If you’ve ever been to a youth group, or a young adult’s bible study, or read a Catholic/Christian blog, or turned on a presidential debate, you’ve heard about sex.
And Christians like to criticize the mainstream media for being obsessed with sex. Hypocrites, we are.
Seriously. There is a lot of talk about sex. Sex. Sex. Sex. Done blushing? Okay, good. ‘Cause we’re going to talk about sex more in this post.
Gay sex. Straight sex. Teenagers having sex. Teenagers having sex and having babies. Unplanned consequences of sex. How to prevent those unplanned consequences. Abstinence only. Sex education. Gay marriage. Protecting marriage. Waiting for marriage. Modesty. The pill. Little blue pills (okay you know what, I’ve never heard a Christian argue against that one). Celibacy. Gay celibacy. Straight celibacy. Whose having sex that shouldn’t be having sex. Children out of wedlock. Civil unions. Birth control. Abortion. Wearing white on your wedding day. Divorce. Kissing. Not kissing. Porn.
I swear, looking at Christianity from the outside, you would think it was a bunch of rules talking about sex. Take this comment I received after my post on gay marriage:
I think it would really benefit you to attend a few RCIA classes at your Parish to find out what Catholicism is all about. If you disagree with many of the teachings….gay marriage, abortion, getting married without any interest in having children….maybe you should look for a new Church.
While I appreciate the offer to leave the Church (though I thought invites were supposed to go the other way around?), I was surprised to hear this fella’s definition of what Catholicism is “all about.” Apparently, it’s all about sexual ethics.
Last I checked, that wasn’t the case.
What was the greatest commandment? Love the Lord, your God with all your heart, all your soul and all your mind. The second? Love your neighbor as yourself. Matthew 22:36-40
Now don’t get me wrong. Sexual ethics are important and they deserve a place in faith discussions. But when we start acting like sex is the most important thing, we’ve gone way, way off base.

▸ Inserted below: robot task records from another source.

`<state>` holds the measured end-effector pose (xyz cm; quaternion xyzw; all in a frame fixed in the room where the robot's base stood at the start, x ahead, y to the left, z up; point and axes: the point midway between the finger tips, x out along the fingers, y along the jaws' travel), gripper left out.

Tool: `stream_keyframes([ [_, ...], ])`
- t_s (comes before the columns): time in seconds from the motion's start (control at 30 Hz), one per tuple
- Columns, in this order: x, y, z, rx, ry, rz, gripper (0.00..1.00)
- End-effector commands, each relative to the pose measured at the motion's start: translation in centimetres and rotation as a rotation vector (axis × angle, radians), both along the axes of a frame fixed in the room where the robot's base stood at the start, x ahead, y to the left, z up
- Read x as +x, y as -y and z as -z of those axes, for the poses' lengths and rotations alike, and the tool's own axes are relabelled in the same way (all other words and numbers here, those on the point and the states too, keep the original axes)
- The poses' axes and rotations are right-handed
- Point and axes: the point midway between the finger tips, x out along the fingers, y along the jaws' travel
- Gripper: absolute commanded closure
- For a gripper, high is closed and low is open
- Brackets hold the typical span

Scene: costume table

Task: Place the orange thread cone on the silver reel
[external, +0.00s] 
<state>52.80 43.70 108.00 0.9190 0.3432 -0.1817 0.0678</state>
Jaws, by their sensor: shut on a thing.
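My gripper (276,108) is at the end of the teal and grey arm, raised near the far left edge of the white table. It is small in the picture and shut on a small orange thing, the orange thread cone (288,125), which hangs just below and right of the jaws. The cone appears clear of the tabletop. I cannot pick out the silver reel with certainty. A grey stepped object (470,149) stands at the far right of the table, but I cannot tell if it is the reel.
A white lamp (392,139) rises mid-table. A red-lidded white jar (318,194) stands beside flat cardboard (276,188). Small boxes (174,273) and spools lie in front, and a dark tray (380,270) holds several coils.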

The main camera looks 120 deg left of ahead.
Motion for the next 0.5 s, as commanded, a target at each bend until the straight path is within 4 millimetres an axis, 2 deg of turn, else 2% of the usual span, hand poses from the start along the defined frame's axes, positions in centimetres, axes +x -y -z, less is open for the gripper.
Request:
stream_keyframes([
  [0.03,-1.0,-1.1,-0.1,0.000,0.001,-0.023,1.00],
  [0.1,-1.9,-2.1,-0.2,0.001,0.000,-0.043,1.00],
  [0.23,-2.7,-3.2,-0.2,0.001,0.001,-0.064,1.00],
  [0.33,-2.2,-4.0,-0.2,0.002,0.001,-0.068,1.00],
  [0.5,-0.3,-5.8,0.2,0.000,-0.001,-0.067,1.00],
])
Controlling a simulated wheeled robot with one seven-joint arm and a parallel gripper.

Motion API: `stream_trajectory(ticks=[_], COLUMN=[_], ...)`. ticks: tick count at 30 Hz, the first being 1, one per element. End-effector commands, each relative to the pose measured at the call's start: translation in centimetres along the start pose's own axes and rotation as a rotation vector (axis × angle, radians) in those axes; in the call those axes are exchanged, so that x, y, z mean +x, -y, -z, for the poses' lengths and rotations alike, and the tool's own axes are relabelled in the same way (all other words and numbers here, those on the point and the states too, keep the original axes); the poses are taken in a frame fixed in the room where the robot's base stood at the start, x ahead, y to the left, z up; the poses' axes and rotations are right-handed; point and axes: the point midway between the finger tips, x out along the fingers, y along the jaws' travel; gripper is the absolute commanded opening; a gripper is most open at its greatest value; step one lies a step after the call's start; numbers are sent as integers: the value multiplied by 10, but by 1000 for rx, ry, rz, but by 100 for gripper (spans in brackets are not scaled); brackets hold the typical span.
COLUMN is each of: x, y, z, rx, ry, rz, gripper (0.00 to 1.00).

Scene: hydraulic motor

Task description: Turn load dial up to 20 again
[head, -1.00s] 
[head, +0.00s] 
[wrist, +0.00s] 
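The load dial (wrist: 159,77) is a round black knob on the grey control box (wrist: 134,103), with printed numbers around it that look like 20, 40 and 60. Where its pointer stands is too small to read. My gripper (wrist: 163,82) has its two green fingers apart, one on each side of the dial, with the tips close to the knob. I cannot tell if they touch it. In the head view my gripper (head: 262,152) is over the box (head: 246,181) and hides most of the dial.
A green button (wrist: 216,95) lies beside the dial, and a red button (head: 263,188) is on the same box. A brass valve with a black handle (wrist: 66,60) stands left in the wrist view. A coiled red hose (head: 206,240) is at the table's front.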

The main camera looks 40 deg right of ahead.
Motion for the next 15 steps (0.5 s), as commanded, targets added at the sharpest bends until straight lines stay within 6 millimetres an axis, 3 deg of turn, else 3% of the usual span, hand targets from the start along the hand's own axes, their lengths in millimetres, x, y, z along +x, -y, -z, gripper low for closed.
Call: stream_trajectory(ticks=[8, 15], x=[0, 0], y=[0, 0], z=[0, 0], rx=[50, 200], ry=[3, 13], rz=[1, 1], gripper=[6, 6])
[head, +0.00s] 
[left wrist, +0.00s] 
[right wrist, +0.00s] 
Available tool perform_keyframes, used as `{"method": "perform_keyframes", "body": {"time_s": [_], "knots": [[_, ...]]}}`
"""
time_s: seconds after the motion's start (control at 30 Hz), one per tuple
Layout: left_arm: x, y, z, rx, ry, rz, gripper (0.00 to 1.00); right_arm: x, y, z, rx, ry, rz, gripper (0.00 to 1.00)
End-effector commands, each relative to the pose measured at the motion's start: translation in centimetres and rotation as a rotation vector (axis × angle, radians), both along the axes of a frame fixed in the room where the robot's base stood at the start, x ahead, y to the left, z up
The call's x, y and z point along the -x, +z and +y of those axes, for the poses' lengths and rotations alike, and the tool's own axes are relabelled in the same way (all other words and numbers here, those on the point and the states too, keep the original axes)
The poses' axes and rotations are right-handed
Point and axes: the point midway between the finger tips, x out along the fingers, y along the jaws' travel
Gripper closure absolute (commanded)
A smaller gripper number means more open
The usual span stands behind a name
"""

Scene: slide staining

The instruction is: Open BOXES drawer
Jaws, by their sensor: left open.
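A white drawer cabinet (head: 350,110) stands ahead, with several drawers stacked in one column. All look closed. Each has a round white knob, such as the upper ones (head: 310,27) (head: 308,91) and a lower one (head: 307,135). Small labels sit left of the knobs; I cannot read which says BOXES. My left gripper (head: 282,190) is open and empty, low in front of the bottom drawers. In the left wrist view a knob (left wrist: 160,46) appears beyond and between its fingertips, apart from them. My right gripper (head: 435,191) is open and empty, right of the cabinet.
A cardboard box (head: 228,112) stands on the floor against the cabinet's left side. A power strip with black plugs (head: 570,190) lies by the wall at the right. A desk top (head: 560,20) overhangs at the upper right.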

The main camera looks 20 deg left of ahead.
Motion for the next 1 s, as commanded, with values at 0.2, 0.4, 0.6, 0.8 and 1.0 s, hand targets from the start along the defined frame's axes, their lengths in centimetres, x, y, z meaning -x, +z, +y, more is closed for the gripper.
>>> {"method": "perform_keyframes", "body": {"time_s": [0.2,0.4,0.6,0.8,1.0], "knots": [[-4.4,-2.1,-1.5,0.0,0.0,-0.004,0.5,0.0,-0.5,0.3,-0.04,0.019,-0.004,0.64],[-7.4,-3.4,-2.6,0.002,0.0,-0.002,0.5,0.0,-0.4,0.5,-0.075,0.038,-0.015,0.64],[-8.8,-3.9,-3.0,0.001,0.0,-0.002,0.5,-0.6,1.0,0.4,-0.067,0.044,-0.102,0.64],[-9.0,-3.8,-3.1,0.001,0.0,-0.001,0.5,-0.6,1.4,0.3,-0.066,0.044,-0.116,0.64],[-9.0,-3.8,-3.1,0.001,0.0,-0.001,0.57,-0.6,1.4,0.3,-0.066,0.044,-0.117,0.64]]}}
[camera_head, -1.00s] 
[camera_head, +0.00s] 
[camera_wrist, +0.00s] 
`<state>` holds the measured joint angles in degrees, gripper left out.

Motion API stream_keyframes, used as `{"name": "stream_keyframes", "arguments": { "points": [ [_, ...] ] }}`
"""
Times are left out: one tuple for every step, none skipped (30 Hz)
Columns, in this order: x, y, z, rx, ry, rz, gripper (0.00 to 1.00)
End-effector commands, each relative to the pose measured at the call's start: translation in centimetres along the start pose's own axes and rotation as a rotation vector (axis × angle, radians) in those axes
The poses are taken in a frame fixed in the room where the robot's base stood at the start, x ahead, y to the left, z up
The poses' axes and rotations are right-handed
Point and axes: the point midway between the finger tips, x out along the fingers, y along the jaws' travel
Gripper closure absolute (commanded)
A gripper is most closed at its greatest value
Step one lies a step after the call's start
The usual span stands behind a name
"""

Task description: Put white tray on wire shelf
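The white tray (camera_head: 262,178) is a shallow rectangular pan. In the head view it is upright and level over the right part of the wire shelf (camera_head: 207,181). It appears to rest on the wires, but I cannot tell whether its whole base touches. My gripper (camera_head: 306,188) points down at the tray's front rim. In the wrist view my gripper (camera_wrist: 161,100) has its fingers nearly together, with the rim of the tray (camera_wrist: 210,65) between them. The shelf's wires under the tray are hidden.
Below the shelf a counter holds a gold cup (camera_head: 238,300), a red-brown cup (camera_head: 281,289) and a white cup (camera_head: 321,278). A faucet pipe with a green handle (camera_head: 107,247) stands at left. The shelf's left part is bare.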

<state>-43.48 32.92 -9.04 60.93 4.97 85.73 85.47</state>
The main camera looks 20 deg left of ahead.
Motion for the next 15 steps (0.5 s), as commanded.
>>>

Take all the discussion of modesty, for instance. While rabbinic scholars might have debated how many angels could dance on the head of a pin, modern day Christians spend ages discussing which is sexier: a t-shirt falling just below the collar bone or a skirt that comes right above the knee. Either way, the consensus is that too much of the female body should not show lest it tempt some man into lustful thoughts.
I don’t appreciate the insinuation that my body is for sex and for sex alone, and that any sight of it must be equated with sex. This is the body God gave me, to worship with, to work with, to bear children in, to enjoy the world through, to be a temple for him. It is not solely for sex and thus the sight of it need not be equated with sex.
Or gay marriage. Even if its legalization does mark the end of society as we know it, though even conservatives have admitted that’s not true, what about all the other things tearing our civilization apart? The hunger crisis in Somalia, or the fact poverty is contributing to excess mortality? We have far more important things to worry about than who is getting it on with whom.
Let’s stop talking about sex. It’s not what we are all about. I mean, Paul said we should stop having it anyway, so…. But we’re better than this. We’ve got a better message to send than this.
As far as the modesty issue (or non-issue, as is usually the case) goes, I often want to say “I dress for my husband, not yours.” What I mean to say is, if I get dressed thinking about what another man MAY think when he sees me, am I not putting him ahead of my own spouse? If my husband thinks I look nice in something, I’m gonna wear it. Thinking for even one second about what another man or woman may think about the fact that I’m wearing a v-neck t-shirt instead of a cowl-neck sweater is really making THEM my priority. No thanks!
Oh please! First of all, talking about sex is fun. Secondly, talking about not-sex is a sure way end up feeling like a failure and, even more importantly, end up NOT feeling superior. When I post about how **insert sexual issue here** is wrong I get to feel so good about myself for not engaging in said behavior. And then I get lots of spicy comments.
But when I talk about how I am going to hell for not helping others, people either don’t comment or else just tell me that I am silly. And that’s no fun!
But if you want I will modify my blog to start talking about not talking about sex. That could be fun too!
Haha. I left fertility out of this rant just for you though.
Yeah, I agree with you. So much of this discussion is all about distraction – like if I sit and worry this one discussion to death, I won’t have time to actually go out and help people who need it. It’s a lot more comfortable for folks to sit and talk about topics like this than to feed a homeless person, that’s for sure.
But it’s all about balance, too – because there are legitimate issues that have to do with Christianity and sex (otherwise it wouldn’t be mentioned as much in Scripture). It’s just a shame that it’s so imbalanced right now; it turns Christians into one-dimensional people, and that’s such a falsehood, because God created us to be much more than just about one particular thing.